Robot episode records:
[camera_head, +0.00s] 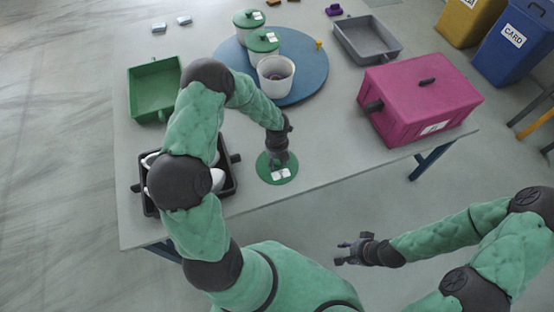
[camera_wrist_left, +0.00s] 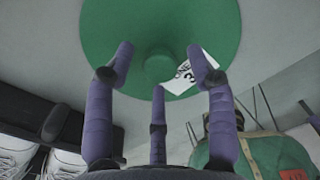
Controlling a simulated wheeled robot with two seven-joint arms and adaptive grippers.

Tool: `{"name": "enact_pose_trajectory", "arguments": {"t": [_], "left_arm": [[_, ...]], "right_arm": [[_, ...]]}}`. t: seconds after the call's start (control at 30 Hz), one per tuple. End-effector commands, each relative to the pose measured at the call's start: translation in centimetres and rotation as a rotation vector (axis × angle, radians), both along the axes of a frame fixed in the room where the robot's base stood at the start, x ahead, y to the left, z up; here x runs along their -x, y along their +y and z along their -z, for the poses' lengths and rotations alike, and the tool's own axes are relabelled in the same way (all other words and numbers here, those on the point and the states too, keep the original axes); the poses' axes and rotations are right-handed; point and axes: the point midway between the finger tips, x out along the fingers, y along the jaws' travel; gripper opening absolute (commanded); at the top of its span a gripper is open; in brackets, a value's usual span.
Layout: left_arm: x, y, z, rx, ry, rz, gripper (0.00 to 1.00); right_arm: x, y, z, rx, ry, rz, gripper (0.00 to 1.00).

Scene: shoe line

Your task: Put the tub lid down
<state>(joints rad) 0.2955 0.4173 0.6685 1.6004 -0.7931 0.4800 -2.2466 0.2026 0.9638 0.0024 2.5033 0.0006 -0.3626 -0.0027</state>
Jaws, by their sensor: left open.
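A round green tub lid (camera_head: 265,177) with a white label lies flat on the table near its front edge. In the left wrist view the lid (camera_wrist_left: 110,30) shows its central knob and label. My left gripper (camera_head: 279,163) is just over the lid; its three fingers (camera_wrist_left: 160,65) are spread around the knob with gaps visible, so it is open. A white tub without a lid (camera_head: 268,76) stands on the blue turntable (camera_head: 312,82). Two tubs with green lids, one (camera_head: 263,41) and another (camera_head: 249,19), stand behind it. My right gripper (camera_head: 351,250) is empty, fingers apart, off the table's front.
A black crate (camera_head: 233,184) holding white shoes is left of the lid, partly hidden by my left arm. A green tray (camera_head: 154,88), a grey tray (camera_head: 367,40) and a magenta box (camera_head: 420,95) stand on the table. Free tabletop lies right of the lid.

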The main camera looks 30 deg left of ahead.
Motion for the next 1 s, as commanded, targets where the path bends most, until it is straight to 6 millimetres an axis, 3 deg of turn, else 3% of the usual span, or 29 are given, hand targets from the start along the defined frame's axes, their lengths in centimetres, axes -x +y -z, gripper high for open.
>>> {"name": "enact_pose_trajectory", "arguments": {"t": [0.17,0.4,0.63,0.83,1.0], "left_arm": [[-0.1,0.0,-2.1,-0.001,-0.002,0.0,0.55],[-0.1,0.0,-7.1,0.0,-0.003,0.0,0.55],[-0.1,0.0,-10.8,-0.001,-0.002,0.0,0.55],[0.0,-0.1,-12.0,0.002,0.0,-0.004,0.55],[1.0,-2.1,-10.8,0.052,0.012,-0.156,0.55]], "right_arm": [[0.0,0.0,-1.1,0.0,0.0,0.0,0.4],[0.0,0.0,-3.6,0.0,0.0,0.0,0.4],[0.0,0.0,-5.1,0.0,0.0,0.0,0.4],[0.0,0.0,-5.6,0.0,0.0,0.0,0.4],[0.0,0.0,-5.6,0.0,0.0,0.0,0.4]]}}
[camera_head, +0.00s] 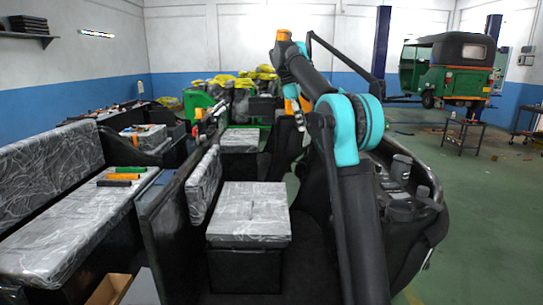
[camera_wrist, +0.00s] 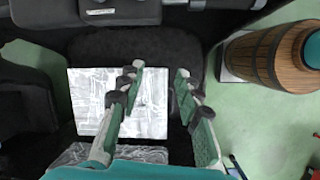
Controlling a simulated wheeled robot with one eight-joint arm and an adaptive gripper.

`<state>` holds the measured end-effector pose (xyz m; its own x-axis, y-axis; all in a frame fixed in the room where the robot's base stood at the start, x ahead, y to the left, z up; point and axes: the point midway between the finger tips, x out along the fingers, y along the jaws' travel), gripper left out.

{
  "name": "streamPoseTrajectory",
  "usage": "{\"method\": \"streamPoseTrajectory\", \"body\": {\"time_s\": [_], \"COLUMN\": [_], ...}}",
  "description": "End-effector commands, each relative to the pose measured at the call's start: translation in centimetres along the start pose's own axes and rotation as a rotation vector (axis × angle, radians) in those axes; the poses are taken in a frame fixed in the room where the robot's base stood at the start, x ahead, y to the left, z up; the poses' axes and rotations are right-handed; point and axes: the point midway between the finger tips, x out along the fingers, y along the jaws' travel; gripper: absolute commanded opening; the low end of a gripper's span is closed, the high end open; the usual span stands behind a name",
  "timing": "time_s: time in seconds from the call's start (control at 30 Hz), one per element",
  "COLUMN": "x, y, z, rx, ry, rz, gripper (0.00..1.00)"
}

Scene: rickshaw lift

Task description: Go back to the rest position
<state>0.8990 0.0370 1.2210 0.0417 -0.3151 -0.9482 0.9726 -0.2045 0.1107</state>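My gripper (camera_wrist: 158,88) is open and empty in the wrist view, its two green fingers apart. It hangs above a grey-silver wrapped seat (camera_wrist: 90,95) and a dark seat frame. In the head view my arm reaches forward and up past the right of the wrapped seats, and my gripper (camera_head: 300,112) hangs downward at its far end. The fingertips are too small to make out there.
A wrapped seat (camera_head: 248,212) stands in front, and a long wrapped bench (camera_head: 70,225) with colored-handled tools (camera_head: 122,177) is at left. A green rickshaw (camera_head: 447,72) is raised at the back right. A wooden barrel (camera_wrist: 275,58) stands at right in the wrist view.

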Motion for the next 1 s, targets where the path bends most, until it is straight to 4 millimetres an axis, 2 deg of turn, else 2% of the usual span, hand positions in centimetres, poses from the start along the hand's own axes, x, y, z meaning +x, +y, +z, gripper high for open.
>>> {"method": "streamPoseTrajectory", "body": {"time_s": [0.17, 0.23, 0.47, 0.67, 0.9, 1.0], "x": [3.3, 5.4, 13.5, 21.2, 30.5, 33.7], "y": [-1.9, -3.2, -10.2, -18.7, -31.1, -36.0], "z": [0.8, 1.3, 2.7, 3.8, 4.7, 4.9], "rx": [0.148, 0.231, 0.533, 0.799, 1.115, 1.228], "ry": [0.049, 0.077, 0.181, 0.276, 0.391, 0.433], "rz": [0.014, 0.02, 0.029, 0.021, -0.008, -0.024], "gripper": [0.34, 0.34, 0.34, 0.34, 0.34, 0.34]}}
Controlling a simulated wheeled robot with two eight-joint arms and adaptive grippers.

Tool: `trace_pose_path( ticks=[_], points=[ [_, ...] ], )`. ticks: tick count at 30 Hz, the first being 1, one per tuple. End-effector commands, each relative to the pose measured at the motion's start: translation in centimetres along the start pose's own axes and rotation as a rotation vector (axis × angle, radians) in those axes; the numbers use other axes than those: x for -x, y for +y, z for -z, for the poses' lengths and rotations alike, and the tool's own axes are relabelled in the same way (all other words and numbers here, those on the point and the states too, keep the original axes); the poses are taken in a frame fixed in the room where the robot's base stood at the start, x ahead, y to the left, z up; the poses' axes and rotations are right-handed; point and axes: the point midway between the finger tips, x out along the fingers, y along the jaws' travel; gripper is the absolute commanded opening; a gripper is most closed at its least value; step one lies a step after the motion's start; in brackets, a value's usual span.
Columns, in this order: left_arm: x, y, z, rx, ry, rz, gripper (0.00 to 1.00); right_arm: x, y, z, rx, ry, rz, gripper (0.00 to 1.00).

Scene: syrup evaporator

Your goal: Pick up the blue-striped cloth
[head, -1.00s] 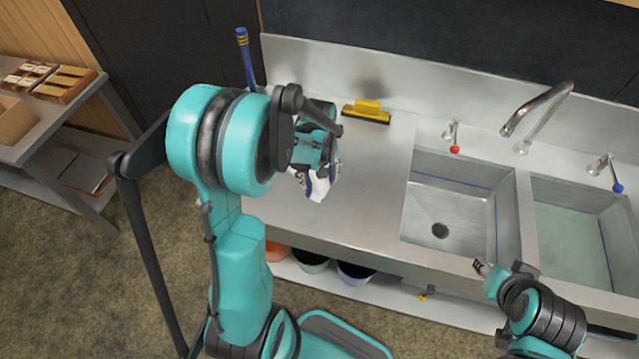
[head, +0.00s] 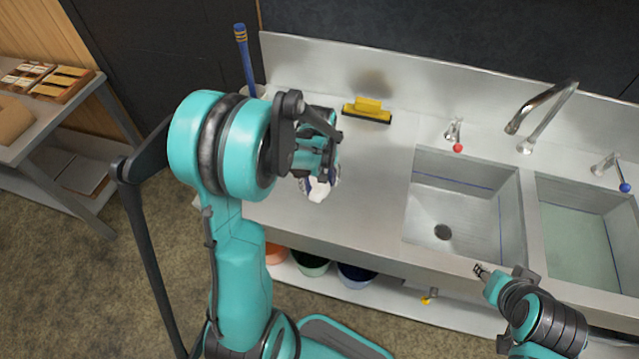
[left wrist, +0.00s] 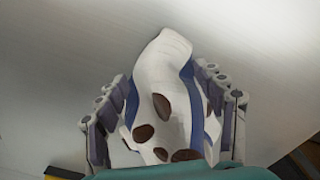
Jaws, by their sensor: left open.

Given exercise:
Your copy of the data should match it exactly, except that pictures are left out.

In response:
[camera_head, +0.00s] 
[camera_wrist_left, +0.00s] 
Controlling a simulated wheeled robot with two seven-joint arms and adaptive grippers.

Tool: `{"name": "enact_pose_trajectory", "arguments": {"t": [_], "left_arm": [[_, ...]], "right_arm": [[_, ...]]}}`. t: seconds after the call's start (control at 30 Hz), one per tuple. End-effector commands, each relative to the pose measured at the call's start: translation in centimetres and rotation as a rotation vector (axis × angle, radians), both along the axes of a frame fixed in the room where the robot's base stood at the start, x ahead, y to the left, z up; here x runs along their -x, y along their +y and z along their -z, for the poses' lengths and rotations alike, and the tool's own axes are relabelled in the same way (all other words and numbers here, those on the point and the states too, keep the original axes); the poses' axes and rotations are right-handed; point and axes: the point midway between the finger tips, x out along the fingers, y along the jaws' travel; gripper opening absolute (commanded); at the top of its span a gripper is open; in brackets, a value's usual span.
Layout: left_arm: x, y, z, rx, ry, rz, gripper (0.00 to 1.00); right_arm: x, y, z, rx, ry, rz, gripper (0.00 to 1.00).

Scene: shoe line

Your task: Put the tub lid down
<state>(joints rad) 0.2955 0.4173 0.6685 1.6004 -0.7931 0.4800 -2.2466 0.2026 0.9638 0.0024 2.5033 0.0006 -0.3626 -0.0027</state>
Jaws, by their sensor: left open.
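A round green tub lid (camera_head: 265,177) with a white label lies flat on the table near its front edge. In the left wrist view the lid (camera_wrist_left: 110,30) shows its central knob and label. My left gripper (camera_head: 279,163) is just over the lid; its three fingers (camera_wrist_left: 160,65) are spread around the knob with gaps visible, so it is open. A white tub without a lid (camera_head: 268,76) stands on the blue turntable (camera_head: 312,82). Two tubs with green lids, one (camera_head: 263,41) and another (camera_head: 249,19), stand behind it. My right gripper (camera_head: 351,250) is empty, fingers apart, off the table's front.
A black crate (camera_head: 233,184) holding white shoes is left of the lid, partly hidden by my left arm. A green tray (camera_head: 154,88), a grey tray (camera_head: 367,40) and a magenta box (camera_head: 420,95) stand on the table. Free tabletop lies right of the lid.

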The main camera looks 30 deg left of ahead.
Motion for the next 1 s, as commanded, targets where the path bends most, until it is straight to 6 millimetres an axis, 3 deg of turn, else 3% of the usual span, or 29 are given, hand targets from the start along the defined frame's axes, their lengths in centimetres, axes -x +y -z, gripper high for open.
>>> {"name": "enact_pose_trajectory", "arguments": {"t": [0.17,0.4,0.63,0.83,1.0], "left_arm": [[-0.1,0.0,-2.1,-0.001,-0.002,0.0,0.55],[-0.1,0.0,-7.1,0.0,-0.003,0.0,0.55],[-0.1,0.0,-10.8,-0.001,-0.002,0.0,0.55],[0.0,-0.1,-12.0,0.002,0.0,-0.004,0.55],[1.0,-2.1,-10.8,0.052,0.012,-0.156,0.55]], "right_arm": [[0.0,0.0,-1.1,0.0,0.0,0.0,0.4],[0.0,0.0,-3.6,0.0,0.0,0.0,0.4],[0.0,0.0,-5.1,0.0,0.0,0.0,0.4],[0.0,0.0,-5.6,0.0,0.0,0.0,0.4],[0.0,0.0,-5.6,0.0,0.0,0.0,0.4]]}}
[camera_head, +0.00s] 
[camera_wrist, +0.00s] 
Controlling a simulated wheeled robot with one eight-joint arm and an adaptive gripper.

`<state>` holds the measured end-effector pose (xyz m; its own x-axis, y-axis; all in a frame fixed in the room where the robot's base stood at the start, x ahead, y to the left, z up; point and axes: the point midway between the finger tips, x out along the fingers, y along the jaws' travel), gripper left out.

{
  "name": "streamPoseTrajectory",
  "usage": "{\"method\": \"streamPoseTrajectory\", \"body\": {\"time_s\": [_], \"COLUMN\": [_], ...}}",
  "description": "End-effector commands, each relative to the pose measured at the call's start: translation in centimetres along the start pose's own axes and rotation as a rotation vector (axis × angle, radians) in those axes; the poses are taken in a frame fixed in the room where the robot's base stood at the start, x ahead, y to the left, z up; the poses' axes and rotations are right-handed; point and axes: the point midway between the finger tips, x out along the fingers, y along the jaws' travel; gripper: absolute commanded opening; the low end of a gripper's span is closed, the high end open; the usual span stands behind a name",
  "timing": "time_s: time in seconds from the call's start (control at 30 Hz), one per element",
  "COLUMN": "x, y, z, rx, ry, rz, gripper (0.00..1.00)"
}

Scene: rickshaw lift

Task description: Go back to the rest position
<state>0.8990 0.0370 1.2210 0.0417 -0.3151 -0.9482 0.9726 -0.2045 0.1107</state>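My gripper (camera_wrist: 158,88) is open and empty in the wrist view, its two green fingers apart. It hangs above a grey-silver wrapped seat (camera_wrist: 90,95) and a dark seat frame. In the head view my arm reaches forward and up past the right of the wrapped seats, and my gripper (camera_head: 300,112) hangs downward at its far end. The fingertips are too small to make out there.
A wrapped seat (camera_head: 248,212) stands in front, and a long wrapped bench (camera_head: 70,225) with colored-handled tools (camera_head: 122,177) is at left. A green rickshaw (camera_head: 447,72) is raised at the back right. A wooden barrel (camera_wrist: 275,58) stands at right in the wrist view.

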Motion for the next 1 s, targets where the path bends most, until it is straight to 4 millimetres an axis, 2 deg of turn, else 2% of the usual span, hand positions in centimetres, poses from the start along the hand's own axes, x, y, z meaning +x, +y, +z, gripper high for open.
>>> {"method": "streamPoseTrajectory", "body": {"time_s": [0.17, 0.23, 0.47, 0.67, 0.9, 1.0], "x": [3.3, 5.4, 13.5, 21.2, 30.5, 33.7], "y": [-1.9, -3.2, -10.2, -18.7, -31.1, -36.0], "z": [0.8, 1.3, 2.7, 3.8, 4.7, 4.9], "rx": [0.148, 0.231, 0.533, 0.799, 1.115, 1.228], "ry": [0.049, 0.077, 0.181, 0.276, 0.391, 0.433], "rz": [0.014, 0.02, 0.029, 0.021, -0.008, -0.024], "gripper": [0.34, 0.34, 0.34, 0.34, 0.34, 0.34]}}
Controlling a simulated wheeled robot with two eight-joint arms and adaptive grippers.

Tool: `trace_pose_path( ticks=[_], points=[ [_, ...] ], )`. ticks: tick count at 30 Hz, the first being 1, one per tuple. End-effector commands, each relative to the pose measured at the motion's start: translation in centimetres along the start pose's own axes and rotation as a rotation vector (axis × angle, radians) in those axes; the numbers use other axes than those: x for -x, y for +y, z for -z, for the poses' lengths and rotations alike, and the tool's own axes are relabelled in the same way (all other words and numbers here, those on the point and the states too, keep the original axes); the poses are taken in a frame fixed in the room where the robot's base stood at the start, x ahead, y to the left, z up; the poses' axes and rotations are right-handed; point and axes: the point midway between the finger tips, x out along the fingers, y along the jaws' travel; gripper is the absolute commanded opening; a gripper is most closed at its least value; step one lies a step after the motion's start; in brackets, a value's usual span.
Columns, in this order: left_arm: x, y, z, rx, ry, rz, gripper (0.00 to 1.00); right_arm: x, y, z, rx, ry, rz, gripper (0.00 to 1.00).

Scene: syrup evaporator

Your goal: Pick up the blue-striped cloth
[head, -1.00s] 
[head, +0.00s] 
[left wrist, +0.00s] 
Jaws, by their sensor: left open.

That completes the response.